Avid’s current pricing structure eliminates a bunch of people who are willing to spend money. So the challenge there is to get people past the sticker shock. I think the academic pricing is great and that the software should be offered through all universities. Also, could donate to larger high schools as windows systems tend to be the norm. However, if they want to keep their market to professionals only, I feel if you’re spending $5,000 on just a piece of software and more for support, then you deserve a free six-month pass to ALEX and telephone support. Why? Because after purchasing the computer needed to run the software, the decks you need, the camera package–well, people HAVE to eat.

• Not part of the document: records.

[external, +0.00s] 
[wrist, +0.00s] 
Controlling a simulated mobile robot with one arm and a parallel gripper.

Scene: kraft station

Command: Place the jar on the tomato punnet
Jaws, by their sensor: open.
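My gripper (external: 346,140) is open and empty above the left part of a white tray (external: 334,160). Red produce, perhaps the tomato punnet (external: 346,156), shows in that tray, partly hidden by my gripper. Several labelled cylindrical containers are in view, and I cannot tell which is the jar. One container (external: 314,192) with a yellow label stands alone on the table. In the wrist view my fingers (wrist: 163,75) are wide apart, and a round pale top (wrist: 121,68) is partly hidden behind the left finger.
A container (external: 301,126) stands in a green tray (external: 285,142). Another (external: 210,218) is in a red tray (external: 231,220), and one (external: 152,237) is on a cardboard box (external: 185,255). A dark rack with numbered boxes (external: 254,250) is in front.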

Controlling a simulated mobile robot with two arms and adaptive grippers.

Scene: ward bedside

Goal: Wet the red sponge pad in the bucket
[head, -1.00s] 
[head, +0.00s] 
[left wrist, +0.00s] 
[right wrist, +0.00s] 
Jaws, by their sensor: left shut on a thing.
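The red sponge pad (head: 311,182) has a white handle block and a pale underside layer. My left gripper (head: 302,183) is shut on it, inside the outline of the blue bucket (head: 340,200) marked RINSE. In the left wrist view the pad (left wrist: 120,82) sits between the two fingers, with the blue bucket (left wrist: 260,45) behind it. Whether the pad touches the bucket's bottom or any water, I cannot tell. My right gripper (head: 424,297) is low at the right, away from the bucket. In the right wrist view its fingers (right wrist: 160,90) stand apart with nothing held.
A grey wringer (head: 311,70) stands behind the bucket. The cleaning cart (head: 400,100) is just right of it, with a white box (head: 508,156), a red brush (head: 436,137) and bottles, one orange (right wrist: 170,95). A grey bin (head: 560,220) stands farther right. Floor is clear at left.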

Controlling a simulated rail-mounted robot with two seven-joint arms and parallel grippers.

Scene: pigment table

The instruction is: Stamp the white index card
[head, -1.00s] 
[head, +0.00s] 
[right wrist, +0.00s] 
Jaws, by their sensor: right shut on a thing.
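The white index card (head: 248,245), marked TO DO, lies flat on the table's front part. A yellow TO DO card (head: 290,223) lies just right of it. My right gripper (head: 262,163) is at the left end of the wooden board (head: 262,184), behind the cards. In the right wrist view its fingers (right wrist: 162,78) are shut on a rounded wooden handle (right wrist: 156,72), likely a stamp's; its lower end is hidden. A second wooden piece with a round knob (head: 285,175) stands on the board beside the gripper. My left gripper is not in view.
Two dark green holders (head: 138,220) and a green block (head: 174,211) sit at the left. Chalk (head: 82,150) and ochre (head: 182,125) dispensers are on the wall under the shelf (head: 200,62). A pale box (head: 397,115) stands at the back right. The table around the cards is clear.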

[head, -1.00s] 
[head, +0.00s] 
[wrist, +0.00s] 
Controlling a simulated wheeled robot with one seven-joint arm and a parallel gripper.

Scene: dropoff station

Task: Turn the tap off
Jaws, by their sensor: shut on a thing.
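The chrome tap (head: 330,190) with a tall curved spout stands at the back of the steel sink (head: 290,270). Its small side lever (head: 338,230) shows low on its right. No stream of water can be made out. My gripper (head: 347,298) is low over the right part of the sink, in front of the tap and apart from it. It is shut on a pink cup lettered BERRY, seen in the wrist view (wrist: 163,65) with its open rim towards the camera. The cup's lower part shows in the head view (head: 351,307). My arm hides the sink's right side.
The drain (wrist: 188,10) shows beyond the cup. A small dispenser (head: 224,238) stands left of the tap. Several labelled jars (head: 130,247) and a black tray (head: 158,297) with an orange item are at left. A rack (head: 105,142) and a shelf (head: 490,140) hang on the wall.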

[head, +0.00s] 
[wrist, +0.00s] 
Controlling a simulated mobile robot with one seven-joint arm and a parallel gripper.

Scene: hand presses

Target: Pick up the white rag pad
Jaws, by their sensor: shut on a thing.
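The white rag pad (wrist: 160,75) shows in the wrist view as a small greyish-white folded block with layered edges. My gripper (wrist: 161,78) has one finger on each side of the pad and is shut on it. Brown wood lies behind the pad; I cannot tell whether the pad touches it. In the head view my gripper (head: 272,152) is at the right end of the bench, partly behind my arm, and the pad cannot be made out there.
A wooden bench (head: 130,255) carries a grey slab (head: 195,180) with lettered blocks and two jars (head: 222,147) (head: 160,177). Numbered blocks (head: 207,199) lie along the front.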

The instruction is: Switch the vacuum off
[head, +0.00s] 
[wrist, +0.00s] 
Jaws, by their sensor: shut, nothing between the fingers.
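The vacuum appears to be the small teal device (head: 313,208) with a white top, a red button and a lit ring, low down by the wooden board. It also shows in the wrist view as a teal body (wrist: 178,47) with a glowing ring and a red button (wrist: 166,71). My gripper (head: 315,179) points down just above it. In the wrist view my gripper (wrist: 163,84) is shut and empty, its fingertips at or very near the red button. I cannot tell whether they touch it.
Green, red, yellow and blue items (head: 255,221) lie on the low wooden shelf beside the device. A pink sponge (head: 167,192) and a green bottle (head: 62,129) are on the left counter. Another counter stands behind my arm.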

I like Avid’s upgrade policy. They seem pretty flexible about giving nice upgrades out without much added cost. I think that could be pushed as an added bonus because Apple upgrades frequently and rarely gives out freebies, even if the software was purchased only weeks before.

Second thing is training. Avid wants $500 for a course. Why not expand contracts with others to license training courses for dvds and books? Kauffman’s book is good, we just need more and cheaper soruces. Books and dvd courses by the likes of the guys at dvcreators.net. would be nice. My first Final Cut Powerstart dvd used THEIR training techniques and they taught me little gee whiz things, like how to make a man’s head explode.

Here’s the last thing for tonight. Avid should get some focus groups together and do some simple usability testing on their web site. Sometimes a clear and easy path makes a lot of difference. And it is something they can do in-house. We did this often when I worked in corporate marketing. You would be surprised to see the difficulty folks have navigating some of the nicest looking web sites. People need a clear and easy path to buy, to find information. There’s great material inside the site. Make sure no one misses it.

The conversation started when she asked me what tools Avid gave potential users.

The points she raises are very valid. There is an entire industry, both paid and free, that grown up around Apple’s Pro Software — sites like rippletraining, the Pixel Corps and the podcasts and tips and techniques sites that have blossomed. The sites around Avid have, aside from the Creative Cow’s forums and a few random sites, are really contained within Avid’s own confusing web site (though I absolutely love the podcasts that Matt Feury is doing for them — click here to subscribe in iTunes). It’s hard to know how a company like Avid can do that. But we do know that it all needs to come from an enthusiastic fan base. Perhaps the Avid loyalists aren’t fans, in the way that Apple tends to inspire fans.

Anyway, I’ve always felt (since the days of Moviola and KEM, and later, Lightworks and Avid) that the user benefits from having more than one platform to work with. I really don’t want to say FCP become our only real choice (yeah, yeah, yeah, you can talk to me about Adobe Premiere — please), so we need to have beginning user support that is available equally on both platforms.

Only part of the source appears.